Return the data exactly, with all pictures removed.

Information supplied:
========================

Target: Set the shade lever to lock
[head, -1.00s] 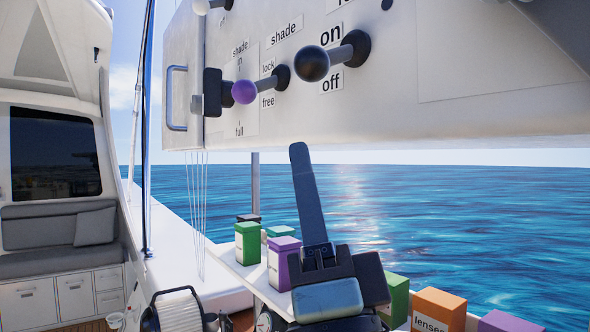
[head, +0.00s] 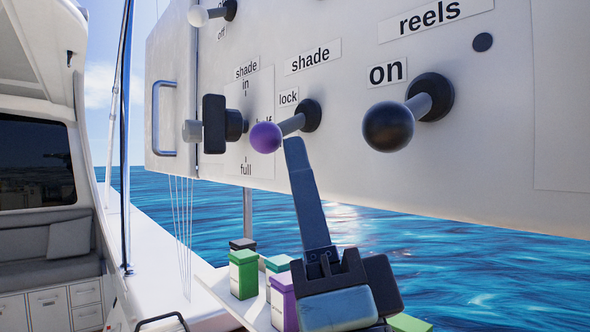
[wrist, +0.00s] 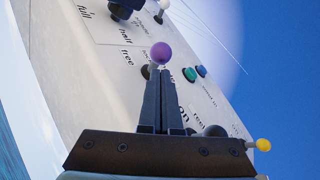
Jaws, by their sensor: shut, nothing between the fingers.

========================

Task solution:
Target: Set the shade lever to lock
[head, -1.00s] 
[head, +0.00s] 
[wrist, +0.00s] 
Jaws, by their sensor: shut, nothing between the fingers.

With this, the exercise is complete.